Pacsun Skipped the Forecast. The Teenagers Are the Model.
Pacsun's co-creation engine reads what its customers will buy before they buy it: the same forward signal AI trend-forecasting vendors sell by subscription. With $970 million in sales and 10 straight quarters of positive comps, the question is whether the community is the cheaper and more accurate model.
Sir John Crabstone
Pacsun has built, by hand and out of teenagers, the instrument that AI vendors spend years selling. Its co-creation engine, a standing youth council and a 6,000-person Youth Report, reads what its customers will buy before they buy it. That is the forward signal trend-forecasting houses sell by subscription. The crowd is cheaper, and Pacsun’s results argue it is also more accurate.
The mechanism is deliberate. Last September the brand seated a council of young creators at what it calls the leadership table, with direct access to the decisions its executives make. A focus group is convened to admire the line; this council is asked whether it will sell. The answer is a forecast, drawn from the people it is built to sell to.
In January the loop got an interface. The PS Community Hub is a shoppable app where users post, sell, earn commission, and, if they perform, are invited to design the next capsule. Every tap and purchase is logged as it happens, not surveyed once a season. The app runs on AI for moderation and personalisation. The forecasting is the one job Pacsun kept for people.
Set that beside what the vendors sell. Heuritech reads millions of social images, tags 2,000 attributes, and projects a trend up to 24 months out.

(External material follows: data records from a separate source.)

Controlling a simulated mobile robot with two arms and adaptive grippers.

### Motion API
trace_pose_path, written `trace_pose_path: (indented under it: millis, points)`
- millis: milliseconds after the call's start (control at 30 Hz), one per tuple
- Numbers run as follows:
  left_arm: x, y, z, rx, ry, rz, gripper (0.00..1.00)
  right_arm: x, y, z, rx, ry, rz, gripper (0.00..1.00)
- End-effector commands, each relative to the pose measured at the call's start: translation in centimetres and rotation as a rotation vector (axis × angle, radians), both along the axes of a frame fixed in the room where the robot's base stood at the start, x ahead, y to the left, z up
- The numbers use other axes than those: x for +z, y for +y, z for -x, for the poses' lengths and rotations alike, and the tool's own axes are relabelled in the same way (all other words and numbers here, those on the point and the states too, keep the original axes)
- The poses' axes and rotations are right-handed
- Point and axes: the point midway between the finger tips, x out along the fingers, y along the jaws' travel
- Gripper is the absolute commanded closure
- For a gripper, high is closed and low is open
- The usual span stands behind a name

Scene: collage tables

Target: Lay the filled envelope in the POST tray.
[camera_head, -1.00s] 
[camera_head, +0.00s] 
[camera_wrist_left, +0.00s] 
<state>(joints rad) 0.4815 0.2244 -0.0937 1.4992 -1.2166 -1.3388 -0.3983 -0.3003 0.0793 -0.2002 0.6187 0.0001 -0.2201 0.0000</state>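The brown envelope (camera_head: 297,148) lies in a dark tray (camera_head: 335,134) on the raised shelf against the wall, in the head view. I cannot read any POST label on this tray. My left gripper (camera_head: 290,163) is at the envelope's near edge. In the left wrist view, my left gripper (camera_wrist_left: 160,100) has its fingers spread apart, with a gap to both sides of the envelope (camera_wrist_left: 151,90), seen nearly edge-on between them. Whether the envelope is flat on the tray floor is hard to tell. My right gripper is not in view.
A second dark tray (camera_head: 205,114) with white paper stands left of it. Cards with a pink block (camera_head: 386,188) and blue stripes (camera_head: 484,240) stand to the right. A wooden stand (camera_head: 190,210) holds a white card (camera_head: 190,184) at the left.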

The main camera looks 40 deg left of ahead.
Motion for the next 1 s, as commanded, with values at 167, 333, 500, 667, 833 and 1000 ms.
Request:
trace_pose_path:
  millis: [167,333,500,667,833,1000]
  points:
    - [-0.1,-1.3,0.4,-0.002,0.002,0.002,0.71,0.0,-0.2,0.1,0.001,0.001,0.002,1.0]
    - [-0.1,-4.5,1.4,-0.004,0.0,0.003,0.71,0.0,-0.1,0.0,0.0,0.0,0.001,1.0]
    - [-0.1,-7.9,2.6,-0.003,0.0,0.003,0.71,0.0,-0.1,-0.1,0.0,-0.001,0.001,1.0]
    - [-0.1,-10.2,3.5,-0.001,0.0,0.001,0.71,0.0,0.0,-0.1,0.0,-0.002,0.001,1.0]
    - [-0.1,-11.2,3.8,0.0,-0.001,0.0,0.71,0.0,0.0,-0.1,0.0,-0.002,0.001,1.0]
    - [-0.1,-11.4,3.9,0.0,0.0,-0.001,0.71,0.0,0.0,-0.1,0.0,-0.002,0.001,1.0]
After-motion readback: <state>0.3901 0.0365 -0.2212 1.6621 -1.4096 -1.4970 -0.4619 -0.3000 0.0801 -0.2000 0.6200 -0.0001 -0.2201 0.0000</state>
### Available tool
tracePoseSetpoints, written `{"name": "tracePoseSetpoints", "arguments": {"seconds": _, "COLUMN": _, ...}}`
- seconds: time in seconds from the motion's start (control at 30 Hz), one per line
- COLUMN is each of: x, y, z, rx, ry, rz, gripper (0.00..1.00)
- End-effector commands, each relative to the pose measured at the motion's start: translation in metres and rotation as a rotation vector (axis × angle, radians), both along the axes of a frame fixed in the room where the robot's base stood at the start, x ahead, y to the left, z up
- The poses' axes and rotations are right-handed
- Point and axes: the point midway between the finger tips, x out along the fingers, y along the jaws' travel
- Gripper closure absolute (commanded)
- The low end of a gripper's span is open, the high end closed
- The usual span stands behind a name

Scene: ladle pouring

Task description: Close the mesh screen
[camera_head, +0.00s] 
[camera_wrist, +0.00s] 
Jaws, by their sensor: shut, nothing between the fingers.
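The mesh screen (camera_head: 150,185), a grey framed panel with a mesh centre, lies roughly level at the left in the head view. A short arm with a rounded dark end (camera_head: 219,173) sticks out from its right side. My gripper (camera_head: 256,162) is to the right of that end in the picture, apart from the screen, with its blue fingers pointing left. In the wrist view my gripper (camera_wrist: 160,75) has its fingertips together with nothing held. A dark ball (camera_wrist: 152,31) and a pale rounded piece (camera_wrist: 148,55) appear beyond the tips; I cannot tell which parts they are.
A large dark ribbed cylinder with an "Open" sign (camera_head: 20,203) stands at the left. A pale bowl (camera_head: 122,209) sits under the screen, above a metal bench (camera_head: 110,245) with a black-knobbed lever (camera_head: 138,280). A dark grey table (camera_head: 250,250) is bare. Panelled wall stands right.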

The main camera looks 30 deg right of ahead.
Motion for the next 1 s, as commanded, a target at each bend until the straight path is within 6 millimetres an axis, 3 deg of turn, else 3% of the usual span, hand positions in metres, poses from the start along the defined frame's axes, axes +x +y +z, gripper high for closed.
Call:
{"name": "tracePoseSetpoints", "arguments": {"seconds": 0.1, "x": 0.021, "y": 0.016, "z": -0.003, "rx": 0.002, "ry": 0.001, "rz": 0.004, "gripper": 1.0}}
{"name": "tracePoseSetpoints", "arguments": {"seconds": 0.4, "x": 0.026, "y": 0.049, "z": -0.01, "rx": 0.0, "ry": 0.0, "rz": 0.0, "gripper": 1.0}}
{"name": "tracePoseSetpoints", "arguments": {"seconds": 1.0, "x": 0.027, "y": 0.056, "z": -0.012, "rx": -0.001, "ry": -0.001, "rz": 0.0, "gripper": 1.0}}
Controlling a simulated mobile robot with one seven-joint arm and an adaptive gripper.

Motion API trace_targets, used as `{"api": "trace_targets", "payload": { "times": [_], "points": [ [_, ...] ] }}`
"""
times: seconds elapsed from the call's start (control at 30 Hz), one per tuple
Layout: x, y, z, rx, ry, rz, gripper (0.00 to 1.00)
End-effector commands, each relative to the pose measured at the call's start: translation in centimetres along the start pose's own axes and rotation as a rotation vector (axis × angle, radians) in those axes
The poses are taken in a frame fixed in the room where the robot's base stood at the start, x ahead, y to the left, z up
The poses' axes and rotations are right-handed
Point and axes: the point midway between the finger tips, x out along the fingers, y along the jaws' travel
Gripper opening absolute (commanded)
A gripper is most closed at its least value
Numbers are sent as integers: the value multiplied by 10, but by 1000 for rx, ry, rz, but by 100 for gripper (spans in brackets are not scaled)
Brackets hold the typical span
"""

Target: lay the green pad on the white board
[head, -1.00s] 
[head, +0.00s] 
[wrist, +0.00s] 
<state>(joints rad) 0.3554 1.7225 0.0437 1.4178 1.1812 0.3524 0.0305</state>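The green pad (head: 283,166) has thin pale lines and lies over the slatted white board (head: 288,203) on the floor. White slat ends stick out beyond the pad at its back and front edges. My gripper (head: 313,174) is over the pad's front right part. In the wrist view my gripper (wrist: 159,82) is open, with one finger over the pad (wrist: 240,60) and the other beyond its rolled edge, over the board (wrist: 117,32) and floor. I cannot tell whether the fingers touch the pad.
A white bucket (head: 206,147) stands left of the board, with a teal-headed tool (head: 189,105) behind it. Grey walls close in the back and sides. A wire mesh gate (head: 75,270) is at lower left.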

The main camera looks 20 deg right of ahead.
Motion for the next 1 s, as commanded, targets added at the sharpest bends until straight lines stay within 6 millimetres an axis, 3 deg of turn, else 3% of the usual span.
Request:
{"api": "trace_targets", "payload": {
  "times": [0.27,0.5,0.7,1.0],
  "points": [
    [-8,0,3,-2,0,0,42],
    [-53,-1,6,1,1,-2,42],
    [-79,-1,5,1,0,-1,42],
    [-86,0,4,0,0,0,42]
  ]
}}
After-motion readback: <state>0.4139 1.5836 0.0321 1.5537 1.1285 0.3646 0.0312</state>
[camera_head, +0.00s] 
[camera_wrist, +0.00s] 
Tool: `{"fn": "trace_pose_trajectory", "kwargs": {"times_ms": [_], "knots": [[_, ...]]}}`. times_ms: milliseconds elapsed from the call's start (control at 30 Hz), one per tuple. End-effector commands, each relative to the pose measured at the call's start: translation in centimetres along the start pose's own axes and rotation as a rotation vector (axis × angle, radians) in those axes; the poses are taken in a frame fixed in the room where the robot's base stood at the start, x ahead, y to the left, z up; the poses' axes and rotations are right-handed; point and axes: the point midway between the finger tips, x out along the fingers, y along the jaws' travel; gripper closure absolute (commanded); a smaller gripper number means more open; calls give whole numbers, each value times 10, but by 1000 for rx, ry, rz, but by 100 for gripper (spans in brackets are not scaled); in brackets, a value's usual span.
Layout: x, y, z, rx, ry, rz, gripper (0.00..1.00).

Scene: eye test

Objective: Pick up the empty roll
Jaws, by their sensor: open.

It is an elaborate way to infer a want from the pictures it leaves behind. The vendor infers desire from strangers; Pacsun’s council never has to be inferred, because it volunteers.
Pacsun prefers a warmer word for the instrument. A senior merchant speaks of collective thinking and inspiring youth to create a better future, the vocabulary of a movement, not a forecast. The vocabulary earns its keep. A demand model is easier to fund when it reads as a community.
A trend forecast is what a brand buys when it has lost the nerve to ask; Pacsun asked.
The arithmetic favours Pacsun. Sales reached $970 million in 2025, per SGB Online citing a Needham & Co. research note, on 10 straight quarters of positive comps, eight of them double-digit, with EBITDA margin up three points since 2023. That is not a marketing budget paying off — it is a forecasting budget that was never spent. The council costs mentorship and travel. The app leans on engineering the company already owns.
Harvard has made the engine a case study, and Pacsun’s chief executive has a book out about it. The classroom will read it as a lesson in culture. The colder lesson is commercial: a brand can read its own demand by paying the people who are the demand. That leaves the trend vendors selling, by subscription, a copy of the answer the customer hands over for a commission.